Monday, September 06, 2010
A three day weekend, I've been enjoying it!
I realized yesterday that I no longer dread or fear my weekends. I used to dread the weekends, they generally have no structure or schedule which, has in the past, proved difficult for me to stay on tract with eating. Not the case any more. There still isn't any structure or schedule but I've moved past the anxiety. I eat when my body tells me it's hungry and I drink as much water as possible. I keep healthy foods at the house. I still not always make the best decisions when out but I do get the smallest portion possible when it happens. I consider it all a victory.
I walked up to the gym this morning, it was beautiful out! I figured the gym would be empty but was pleasantly surprised to find it packed with faces I'd never seen before. The energy was high and I jumped on it. Today I decided to jog. I'm still working on my C25K program, week 8 - STILL. With the energy of the gym, I started my 28 minute jog. Today I got a glimpse of what a runner must feel, the freedom of the movement. I felt strong and I felt good. I nailed a 14:10 mile - my personal best to date. I finished that 28 minutes strong.

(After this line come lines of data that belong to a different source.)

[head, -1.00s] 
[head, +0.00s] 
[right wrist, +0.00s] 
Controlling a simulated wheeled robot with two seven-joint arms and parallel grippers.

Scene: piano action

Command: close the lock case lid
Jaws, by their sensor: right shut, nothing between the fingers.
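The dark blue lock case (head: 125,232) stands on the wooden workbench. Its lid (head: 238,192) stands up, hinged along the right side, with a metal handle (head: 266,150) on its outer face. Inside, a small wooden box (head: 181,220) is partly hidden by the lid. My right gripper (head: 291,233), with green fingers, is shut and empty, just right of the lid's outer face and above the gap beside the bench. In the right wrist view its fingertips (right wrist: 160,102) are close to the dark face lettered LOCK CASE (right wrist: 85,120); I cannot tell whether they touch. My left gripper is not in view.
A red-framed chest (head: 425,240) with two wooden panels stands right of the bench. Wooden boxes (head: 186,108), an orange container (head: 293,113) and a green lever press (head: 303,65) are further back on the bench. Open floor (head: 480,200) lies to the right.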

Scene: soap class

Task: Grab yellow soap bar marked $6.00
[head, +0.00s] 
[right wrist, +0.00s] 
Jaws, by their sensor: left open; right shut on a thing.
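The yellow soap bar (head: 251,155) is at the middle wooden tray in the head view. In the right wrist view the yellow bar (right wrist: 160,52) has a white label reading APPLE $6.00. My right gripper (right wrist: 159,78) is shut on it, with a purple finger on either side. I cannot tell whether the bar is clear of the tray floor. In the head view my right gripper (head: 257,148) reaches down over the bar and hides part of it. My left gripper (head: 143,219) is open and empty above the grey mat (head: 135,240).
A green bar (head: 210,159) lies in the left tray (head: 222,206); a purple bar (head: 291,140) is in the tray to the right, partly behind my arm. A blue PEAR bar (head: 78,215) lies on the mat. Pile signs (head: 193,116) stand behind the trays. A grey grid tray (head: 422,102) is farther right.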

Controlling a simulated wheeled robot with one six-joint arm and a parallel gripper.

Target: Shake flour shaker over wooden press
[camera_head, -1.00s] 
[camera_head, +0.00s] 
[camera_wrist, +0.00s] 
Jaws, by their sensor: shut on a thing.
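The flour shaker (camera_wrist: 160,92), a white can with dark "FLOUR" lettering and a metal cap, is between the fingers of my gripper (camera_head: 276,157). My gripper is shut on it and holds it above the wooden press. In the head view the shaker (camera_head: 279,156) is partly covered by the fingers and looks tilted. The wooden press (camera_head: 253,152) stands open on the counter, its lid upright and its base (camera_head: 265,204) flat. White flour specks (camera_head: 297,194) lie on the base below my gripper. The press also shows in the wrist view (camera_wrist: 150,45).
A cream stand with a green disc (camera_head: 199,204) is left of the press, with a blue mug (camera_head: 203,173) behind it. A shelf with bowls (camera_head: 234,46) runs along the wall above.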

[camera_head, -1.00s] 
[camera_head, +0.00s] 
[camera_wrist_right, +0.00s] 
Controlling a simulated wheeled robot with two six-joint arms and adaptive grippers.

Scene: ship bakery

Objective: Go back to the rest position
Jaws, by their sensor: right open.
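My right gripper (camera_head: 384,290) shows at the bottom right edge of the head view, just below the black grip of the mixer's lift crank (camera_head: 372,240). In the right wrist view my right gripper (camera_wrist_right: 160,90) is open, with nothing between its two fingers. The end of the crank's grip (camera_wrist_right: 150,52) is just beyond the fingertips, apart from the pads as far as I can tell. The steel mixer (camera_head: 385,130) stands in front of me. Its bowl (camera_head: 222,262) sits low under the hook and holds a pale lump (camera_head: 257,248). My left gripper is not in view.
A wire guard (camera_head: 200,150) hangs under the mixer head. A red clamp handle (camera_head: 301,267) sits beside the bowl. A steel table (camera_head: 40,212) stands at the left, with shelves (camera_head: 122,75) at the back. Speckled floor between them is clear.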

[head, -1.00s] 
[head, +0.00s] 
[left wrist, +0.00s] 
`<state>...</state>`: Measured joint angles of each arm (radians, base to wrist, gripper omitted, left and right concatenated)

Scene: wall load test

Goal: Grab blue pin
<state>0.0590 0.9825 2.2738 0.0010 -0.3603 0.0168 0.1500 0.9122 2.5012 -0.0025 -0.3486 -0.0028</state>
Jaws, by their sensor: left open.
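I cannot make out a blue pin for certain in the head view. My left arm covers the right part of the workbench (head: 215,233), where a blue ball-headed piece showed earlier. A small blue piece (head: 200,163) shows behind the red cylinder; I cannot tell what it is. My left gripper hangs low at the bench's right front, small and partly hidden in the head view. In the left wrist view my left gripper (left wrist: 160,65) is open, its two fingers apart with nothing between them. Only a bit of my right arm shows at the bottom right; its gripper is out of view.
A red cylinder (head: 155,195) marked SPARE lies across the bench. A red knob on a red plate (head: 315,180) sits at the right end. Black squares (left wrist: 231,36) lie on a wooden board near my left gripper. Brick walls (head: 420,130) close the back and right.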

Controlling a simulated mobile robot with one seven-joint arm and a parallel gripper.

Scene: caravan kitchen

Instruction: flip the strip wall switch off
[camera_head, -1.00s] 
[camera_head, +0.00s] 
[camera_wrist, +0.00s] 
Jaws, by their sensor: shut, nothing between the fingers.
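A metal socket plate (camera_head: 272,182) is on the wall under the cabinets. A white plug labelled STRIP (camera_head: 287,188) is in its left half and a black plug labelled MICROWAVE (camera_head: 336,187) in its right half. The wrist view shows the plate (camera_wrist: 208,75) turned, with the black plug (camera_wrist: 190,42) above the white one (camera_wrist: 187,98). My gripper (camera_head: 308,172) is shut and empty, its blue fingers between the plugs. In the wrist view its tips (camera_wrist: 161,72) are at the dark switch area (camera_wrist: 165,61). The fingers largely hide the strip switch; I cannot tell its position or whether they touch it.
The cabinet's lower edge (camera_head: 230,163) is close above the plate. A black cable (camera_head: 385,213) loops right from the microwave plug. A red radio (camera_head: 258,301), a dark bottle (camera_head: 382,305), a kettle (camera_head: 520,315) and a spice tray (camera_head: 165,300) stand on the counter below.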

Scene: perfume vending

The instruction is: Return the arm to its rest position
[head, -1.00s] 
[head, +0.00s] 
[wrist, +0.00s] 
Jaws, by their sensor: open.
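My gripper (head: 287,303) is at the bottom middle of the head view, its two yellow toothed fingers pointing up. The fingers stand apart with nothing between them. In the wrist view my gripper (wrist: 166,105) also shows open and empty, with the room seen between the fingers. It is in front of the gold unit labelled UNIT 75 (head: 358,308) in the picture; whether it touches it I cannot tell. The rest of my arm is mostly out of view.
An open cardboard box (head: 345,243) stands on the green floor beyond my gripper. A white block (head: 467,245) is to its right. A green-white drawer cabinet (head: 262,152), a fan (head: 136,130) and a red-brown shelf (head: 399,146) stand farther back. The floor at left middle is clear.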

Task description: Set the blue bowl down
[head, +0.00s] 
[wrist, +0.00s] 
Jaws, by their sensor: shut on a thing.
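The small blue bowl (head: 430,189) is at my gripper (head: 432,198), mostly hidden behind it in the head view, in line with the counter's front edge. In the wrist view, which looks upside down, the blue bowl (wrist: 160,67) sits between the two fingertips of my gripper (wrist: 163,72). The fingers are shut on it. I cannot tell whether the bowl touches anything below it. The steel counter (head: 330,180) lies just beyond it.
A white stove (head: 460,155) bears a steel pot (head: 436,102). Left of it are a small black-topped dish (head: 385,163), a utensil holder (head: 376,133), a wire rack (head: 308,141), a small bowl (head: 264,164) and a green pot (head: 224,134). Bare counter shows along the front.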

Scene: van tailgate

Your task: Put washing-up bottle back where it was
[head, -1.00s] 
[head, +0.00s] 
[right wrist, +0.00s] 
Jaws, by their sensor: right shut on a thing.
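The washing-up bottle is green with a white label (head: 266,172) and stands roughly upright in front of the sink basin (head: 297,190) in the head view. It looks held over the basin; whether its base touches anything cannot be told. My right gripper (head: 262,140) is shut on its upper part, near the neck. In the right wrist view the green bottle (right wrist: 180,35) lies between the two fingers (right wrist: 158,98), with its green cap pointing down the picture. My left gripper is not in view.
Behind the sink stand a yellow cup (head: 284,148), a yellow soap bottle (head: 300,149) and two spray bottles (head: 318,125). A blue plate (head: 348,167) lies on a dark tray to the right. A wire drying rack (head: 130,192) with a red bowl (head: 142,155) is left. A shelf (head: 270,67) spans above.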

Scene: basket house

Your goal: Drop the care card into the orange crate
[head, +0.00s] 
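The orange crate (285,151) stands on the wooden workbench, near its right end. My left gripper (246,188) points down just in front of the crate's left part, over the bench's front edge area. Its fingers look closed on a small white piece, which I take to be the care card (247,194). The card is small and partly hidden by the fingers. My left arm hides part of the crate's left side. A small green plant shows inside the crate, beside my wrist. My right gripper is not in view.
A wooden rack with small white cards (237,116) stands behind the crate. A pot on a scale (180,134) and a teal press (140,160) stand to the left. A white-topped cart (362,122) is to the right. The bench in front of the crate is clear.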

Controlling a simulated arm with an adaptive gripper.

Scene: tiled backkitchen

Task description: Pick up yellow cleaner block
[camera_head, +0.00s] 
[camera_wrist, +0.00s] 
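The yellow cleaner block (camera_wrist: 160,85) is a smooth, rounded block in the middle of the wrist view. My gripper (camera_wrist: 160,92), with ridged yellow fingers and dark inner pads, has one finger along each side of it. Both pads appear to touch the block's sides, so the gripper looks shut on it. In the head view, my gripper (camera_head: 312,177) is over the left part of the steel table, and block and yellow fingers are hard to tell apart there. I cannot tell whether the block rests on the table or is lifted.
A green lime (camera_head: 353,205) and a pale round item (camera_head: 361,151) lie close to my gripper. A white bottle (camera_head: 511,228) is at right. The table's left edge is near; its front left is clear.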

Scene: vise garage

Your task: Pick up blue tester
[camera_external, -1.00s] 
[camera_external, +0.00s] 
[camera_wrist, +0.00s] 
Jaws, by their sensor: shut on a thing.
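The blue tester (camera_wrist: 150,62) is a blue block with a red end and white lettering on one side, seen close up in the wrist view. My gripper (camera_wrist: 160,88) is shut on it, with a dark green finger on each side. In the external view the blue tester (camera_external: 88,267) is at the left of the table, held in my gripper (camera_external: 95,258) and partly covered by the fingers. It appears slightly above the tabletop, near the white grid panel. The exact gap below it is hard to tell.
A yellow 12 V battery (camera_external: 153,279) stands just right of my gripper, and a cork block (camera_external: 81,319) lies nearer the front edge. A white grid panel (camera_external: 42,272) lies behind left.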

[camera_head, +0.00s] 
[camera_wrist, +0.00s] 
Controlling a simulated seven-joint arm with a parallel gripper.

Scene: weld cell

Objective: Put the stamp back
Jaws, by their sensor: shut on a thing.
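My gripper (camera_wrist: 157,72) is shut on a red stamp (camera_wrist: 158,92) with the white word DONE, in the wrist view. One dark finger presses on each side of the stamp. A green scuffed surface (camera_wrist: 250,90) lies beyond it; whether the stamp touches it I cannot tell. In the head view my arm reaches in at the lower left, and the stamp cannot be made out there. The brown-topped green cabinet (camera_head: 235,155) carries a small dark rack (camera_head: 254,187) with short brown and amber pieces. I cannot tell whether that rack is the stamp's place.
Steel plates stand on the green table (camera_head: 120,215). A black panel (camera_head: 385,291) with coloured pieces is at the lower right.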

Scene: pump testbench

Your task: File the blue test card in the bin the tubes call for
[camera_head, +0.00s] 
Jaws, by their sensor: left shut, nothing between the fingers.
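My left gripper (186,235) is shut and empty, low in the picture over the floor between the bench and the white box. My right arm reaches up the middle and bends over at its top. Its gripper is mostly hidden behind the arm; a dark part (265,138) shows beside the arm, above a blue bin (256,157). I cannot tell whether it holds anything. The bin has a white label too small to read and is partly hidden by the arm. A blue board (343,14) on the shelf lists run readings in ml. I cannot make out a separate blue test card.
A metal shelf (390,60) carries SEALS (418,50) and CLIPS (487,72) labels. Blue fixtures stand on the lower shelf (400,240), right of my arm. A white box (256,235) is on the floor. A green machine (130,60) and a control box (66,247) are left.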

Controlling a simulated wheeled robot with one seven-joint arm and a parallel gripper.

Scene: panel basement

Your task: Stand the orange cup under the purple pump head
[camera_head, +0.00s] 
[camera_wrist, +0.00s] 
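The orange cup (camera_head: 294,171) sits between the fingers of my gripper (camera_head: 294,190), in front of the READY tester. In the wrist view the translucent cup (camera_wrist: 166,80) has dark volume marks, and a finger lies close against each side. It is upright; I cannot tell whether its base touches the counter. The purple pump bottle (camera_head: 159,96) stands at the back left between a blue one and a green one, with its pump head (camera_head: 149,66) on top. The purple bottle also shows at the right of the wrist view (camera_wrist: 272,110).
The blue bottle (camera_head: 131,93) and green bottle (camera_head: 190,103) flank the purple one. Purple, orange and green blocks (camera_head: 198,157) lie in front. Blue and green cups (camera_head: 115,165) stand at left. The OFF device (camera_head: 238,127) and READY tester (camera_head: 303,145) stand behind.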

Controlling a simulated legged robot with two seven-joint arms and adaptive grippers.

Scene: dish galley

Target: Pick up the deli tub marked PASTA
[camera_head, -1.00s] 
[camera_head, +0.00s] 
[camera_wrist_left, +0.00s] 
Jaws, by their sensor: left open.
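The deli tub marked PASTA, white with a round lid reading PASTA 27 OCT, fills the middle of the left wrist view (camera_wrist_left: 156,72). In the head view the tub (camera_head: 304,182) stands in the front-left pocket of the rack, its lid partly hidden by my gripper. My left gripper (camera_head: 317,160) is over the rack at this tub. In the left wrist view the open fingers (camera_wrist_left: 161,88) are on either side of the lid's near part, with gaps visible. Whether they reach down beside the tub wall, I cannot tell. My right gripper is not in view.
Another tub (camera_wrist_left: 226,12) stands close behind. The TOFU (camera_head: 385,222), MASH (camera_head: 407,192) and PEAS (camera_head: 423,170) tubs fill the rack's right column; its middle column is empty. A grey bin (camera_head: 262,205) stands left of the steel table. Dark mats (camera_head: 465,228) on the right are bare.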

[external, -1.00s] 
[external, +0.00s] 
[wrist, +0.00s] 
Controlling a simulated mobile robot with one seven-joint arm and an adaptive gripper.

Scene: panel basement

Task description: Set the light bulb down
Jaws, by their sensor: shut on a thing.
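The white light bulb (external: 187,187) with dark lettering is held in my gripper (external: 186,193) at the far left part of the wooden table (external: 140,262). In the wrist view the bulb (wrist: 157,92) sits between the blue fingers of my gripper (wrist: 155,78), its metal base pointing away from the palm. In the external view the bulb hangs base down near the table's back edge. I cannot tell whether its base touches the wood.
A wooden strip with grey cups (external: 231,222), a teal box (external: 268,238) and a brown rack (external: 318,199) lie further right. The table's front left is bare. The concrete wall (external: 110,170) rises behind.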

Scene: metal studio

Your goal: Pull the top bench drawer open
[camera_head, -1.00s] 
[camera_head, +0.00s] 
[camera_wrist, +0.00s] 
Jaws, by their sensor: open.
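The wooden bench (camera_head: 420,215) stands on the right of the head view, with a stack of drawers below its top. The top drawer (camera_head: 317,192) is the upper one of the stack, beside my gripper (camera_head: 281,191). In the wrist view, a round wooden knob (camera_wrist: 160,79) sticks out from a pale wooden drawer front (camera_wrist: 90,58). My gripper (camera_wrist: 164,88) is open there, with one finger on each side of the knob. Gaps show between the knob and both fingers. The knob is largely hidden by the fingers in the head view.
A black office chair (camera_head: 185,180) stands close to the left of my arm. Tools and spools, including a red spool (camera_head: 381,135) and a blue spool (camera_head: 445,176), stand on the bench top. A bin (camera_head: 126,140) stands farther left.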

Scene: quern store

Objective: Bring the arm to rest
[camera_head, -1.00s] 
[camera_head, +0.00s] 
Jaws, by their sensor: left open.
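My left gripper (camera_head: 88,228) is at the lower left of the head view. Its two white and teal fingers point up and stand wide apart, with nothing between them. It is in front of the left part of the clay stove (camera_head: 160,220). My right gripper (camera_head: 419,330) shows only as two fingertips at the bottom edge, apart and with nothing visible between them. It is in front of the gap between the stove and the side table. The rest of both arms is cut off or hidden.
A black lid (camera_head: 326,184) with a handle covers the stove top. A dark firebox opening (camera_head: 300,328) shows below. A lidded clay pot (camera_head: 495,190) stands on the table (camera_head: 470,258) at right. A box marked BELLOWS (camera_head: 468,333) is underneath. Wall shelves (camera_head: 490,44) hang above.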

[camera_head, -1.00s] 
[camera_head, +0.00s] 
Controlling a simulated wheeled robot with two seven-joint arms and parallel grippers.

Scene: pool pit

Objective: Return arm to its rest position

The day I turned 40 my "baby clock" started ticking really, really loud. I've yet to confess it to anyone, mostly because I keep hoping it will quiet itself. The Mr. will be thrilled to hear it, I've told him since we met that I want no children. My biggest fear ... money or lack there of, to have a child. How do people do it? How do those single momma's do it? Today, before I drifted off for a nap I thought, January would be a good month. REALLY? I'll know I'm serious when I have the doctor take out the IUD. I still have some thinking to do.